* TASK
Starting at the first line of the listing below, retype each line up to and including the one that contains "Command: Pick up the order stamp". Leave pictures out.
● ● ● ● ●
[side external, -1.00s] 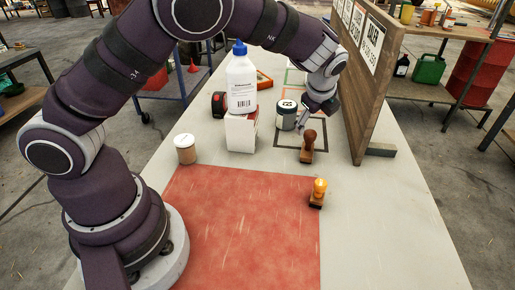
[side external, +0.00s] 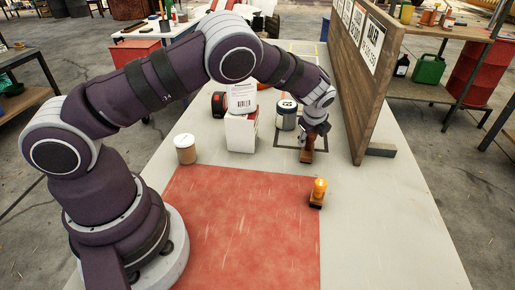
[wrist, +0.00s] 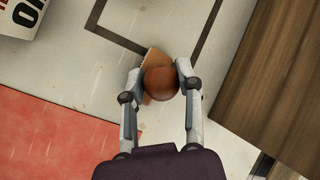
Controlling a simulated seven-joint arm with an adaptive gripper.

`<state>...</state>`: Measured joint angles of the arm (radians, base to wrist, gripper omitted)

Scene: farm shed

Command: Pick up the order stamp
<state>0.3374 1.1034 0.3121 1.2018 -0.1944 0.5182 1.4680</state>
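A dark brown wooden stamp (side external: 307,155) stands at the front edge of a dark outlined square on the table. In the wrist view its round brown knob (wrist: 161,83) sits between my fingers, with a lighter wooden base partly visible beneath. My gripper (side external: 311,138) is over this stamp; in the wrist view both fingertips (wrist: 160,79) press close against the sides of the knob. No marking shows which one is the order stamp.
A dark jar with a white label (side external: 286,115) stands just left of the gripper. A white box (side external: 241,131) with a bottle on it and a lidded cup (side external: 185,149) stand further left. A wooden board (side external: 365,100) rises close on the right. The red mat (side external: 240,235) is bare.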

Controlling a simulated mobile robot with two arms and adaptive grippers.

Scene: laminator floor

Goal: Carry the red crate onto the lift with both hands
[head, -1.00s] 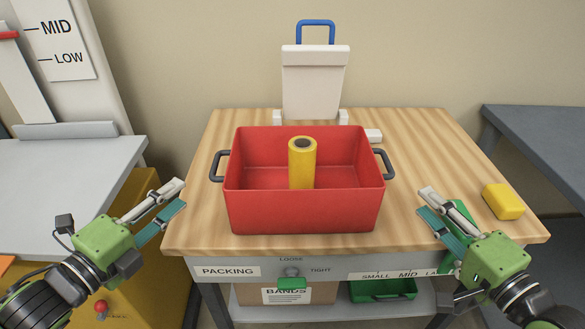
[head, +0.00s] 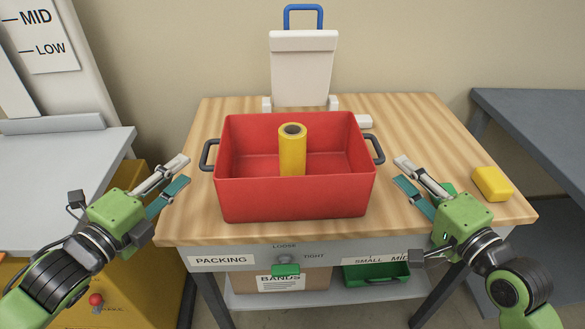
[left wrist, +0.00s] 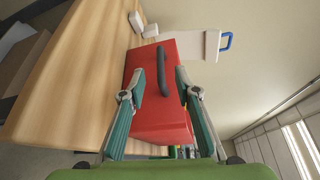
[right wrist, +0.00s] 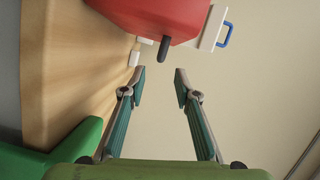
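The red crate (head: 295,198) stands upright on the wooden packing table (head: 420,150), with a yellow roll (head: 292,152) standing inside it. The crate has a dark left handle (head: 207,155) and a dark right handle (head: 377,149). My left gripper (head: 185,170) is open and empty, in front of and left of the left handle. In the left wrist view that handle (left wrist: 162,72) shows between the open fingers, farther off. My right gripper (head: 402,171) is open and empty, just right of and nearer than the right handle. In the right wrist view that handle (right wrist: 164,48) lies beyond the fingertips.
A grey-white platform (head: 60,165) beside a MID/LOW scale (head: 40,35) stands at left. A yellow block (head: 492,184) and a green object lie on the table's right. A white board with a blue handle (head: 303,65) stands behind the crate. A grey table (head: 540,130) is at right.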

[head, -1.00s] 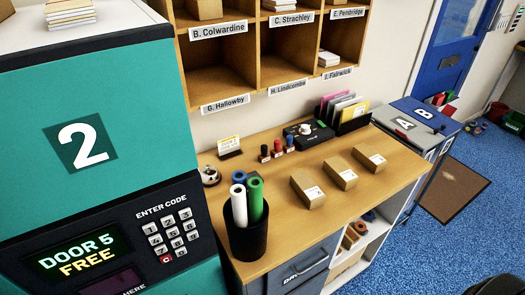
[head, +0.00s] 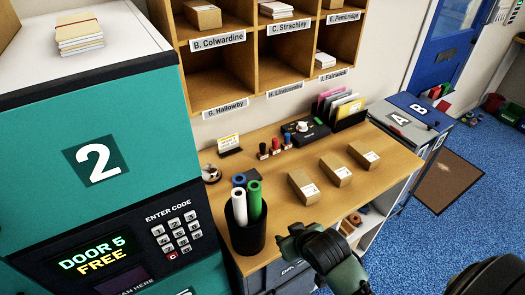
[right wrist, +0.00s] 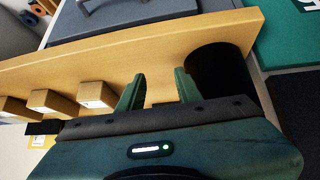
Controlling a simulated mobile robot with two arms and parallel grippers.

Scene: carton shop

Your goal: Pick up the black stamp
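Three small stamps stand in a row at the back of the wooden desk (head: 375,195). The leftmost looks like the black stamp (head: 263,151); the red stamp (head: 276,146) and the blue stamp (head: 288,142) are to its right. My right gripper (head: 290,238) is over the desk's front edge, apart from the stamps and nearer to me. In the right wrist view my gripper (right wrist: 160,76) has its fingers spread with nothing between them. I cannot make out the stamps in that view. My left gripper is not in view.
A black pot (head: 246,232) with rolled tubes stands left of my right gripper. Several small cartons (head: 336,170) lie to the right. Pigeonholes (head: 222,84) hang above; a teal locker (head: 95,110) stands left.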

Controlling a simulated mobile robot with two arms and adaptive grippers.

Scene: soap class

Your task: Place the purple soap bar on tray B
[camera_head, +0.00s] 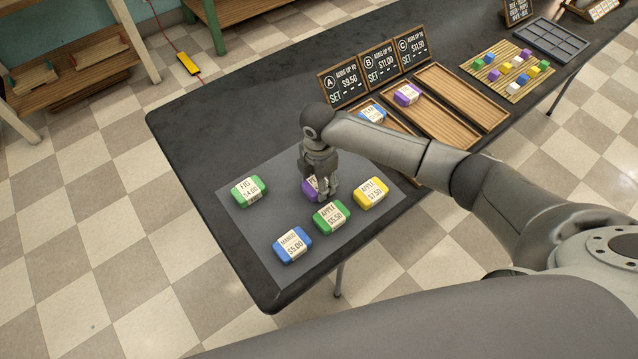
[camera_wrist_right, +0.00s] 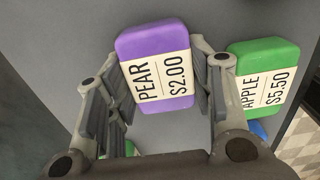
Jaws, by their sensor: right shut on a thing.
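The purple soap bar (camera_head: 309,187), labelled PEAR $2.00, is on or just above the grey mat (camera_head: 240,222), partly hidden behind my right gripper (camera_head: 322,194). In the right wrist view the purple bar (camera_wrist_right: 155,62) sits between the two finger pads of my right gripper (camera_wrist_right: 160,85), which is shut on it. I cannot tell whether it is lifted. My left gripper is out of view.
On the mat lie a FIG bar (camera_head: 248,191), a green APPLE bar (camera_head: 331,217), a yellow bar (camera_head: 370,193) and a blue MANGO bar (camera_head: 292,245). Tray A, partly behind my arm, holds a blue bar (camera_head: 372,113). Tray C (camera_head: 462,98) is empty. A slatted board (camera_head: 507,72) holds small cubes.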

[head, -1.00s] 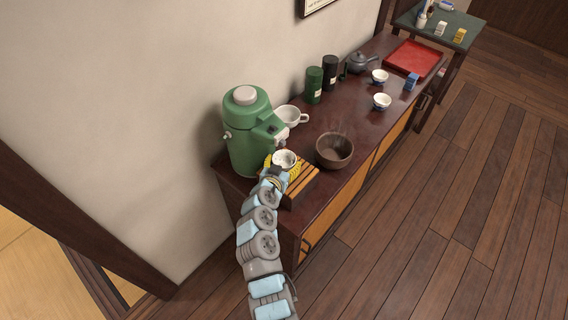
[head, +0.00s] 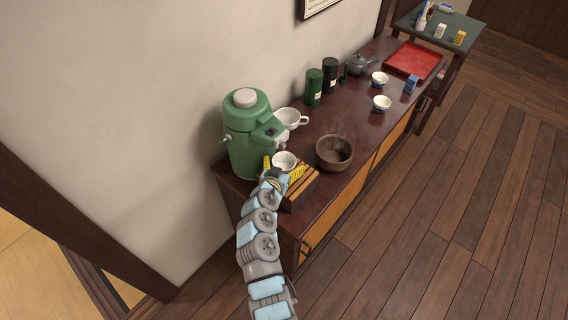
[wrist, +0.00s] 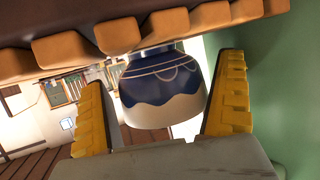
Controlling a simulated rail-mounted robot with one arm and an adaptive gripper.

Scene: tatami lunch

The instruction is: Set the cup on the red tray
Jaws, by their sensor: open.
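The small white and blue cup (head: 284,161) stands on the slatted wooden stand (head: 300,188) in front of the green dispenser. In the wrist view, the cup (wrist: 165,92) is upside down in the picture, its foot toward the slats. My gripper (head: 281,169) is open, with a yellow finger on each side of the cup. The wrist view shows my gripper (wrist: 162,72) with gaps between both fingers and the cup. The red tray (head: 414,59) lies flat and empty at the far end of the cabinet.
The green dispenser (head: 246,130) stands close beside the cup. A brown bowl (head: 334,152) and a large white cup (head: 291,117) are near. Two small cups (head: 381,103) (head: 379,79), a blue box (head: 411,84), canisters (head: 314,87) and a teapot (head: 361,63) stand toward the tray.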

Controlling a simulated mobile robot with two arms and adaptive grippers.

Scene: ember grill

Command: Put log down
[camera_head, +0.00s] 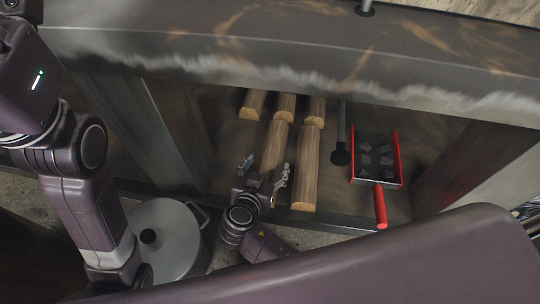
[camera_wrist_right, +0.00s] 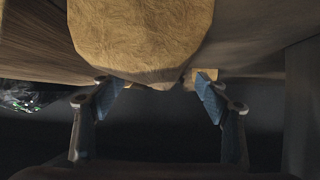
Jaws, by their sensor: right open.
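Several split wooden logs lie side by side on the shelf under the counter. One log (camera_head: 275,146) lies in line with my right gripper (camera_head: 266,176), with its near end close to the fingers. The cut end of a log (camera_wrist_right: 142,38) fills the top middle of the right wrist view. The right gripper (camera_wrist_right: 160,97) is open, its two blue-padded fingers apart on either side below that end. A longer log (camera_head: 307,170) lies just right of the gripper. Parts of the logs at the back are hidden by the counter. My left gripper is not in view.
A red-sided shovel (camera_head: 382,208) with dark coals lies on the shelf to the right, beside a black-ended tool (camera_head: 340,155). A lidded grey pot (camera_head: 166,240) stands at lower left. The stone counter (camera_head: 290,50) overhangs the shelf; bare shelf shows left of the logs.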

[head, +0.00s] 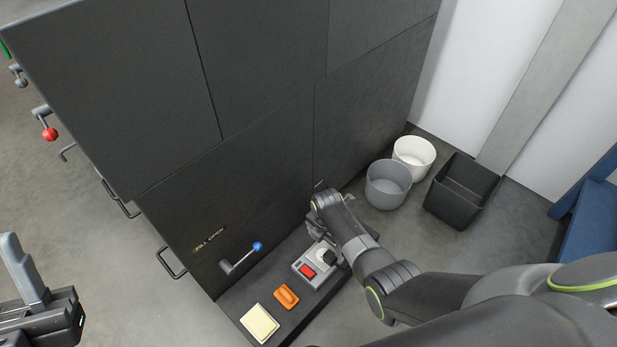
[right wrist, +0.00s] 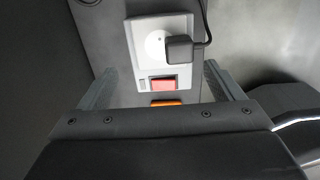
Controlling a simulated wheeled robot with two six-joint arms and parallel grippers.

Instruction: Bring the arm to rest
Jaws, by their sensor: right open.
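My right arm comes in from the right in the head view, and its gripper (head: 316,229) is over the low dark ledge beside the cabinet. In the right wrist view my right gripper (right wrist: 160,72) is open, its two fingers far apart with nothing between them. Beyond the fingers is a grey socket unit (head: 300,265) with a round white outlet, a black plug (right wrist: 180,49) and a red rocker switch (head: 307,271). I cannot tell the exact gap to it. My left gripper (head: 35,285) is partly in view at the lower left, cut off by the frame edge.
A big dark cabinet (head: 110,90) fills the left and middle. A blue-knobbed lever (head: 240,258) sticks out from it. An orange block (head: 286,296) and a cream pad (head: 260,323) lie on the ledge. Grey (head: 387,187) and white (head: 414,158) buckets and a black bin (head: 460,192) stand behind.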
● ● ● ● ●
* WRITTEN ANSWER
[side external, -1.00s] 
[side external, +0.00s] 
[wrist, +0.00s] 
Controlling a simulated seven-joint arm with an adaptive gripper.

`<state>...</state>`: Measured joint angles of the arm (radians, base to wrist, gripper omitted)

Scene: farm shed

Command: Pick up the order stamp

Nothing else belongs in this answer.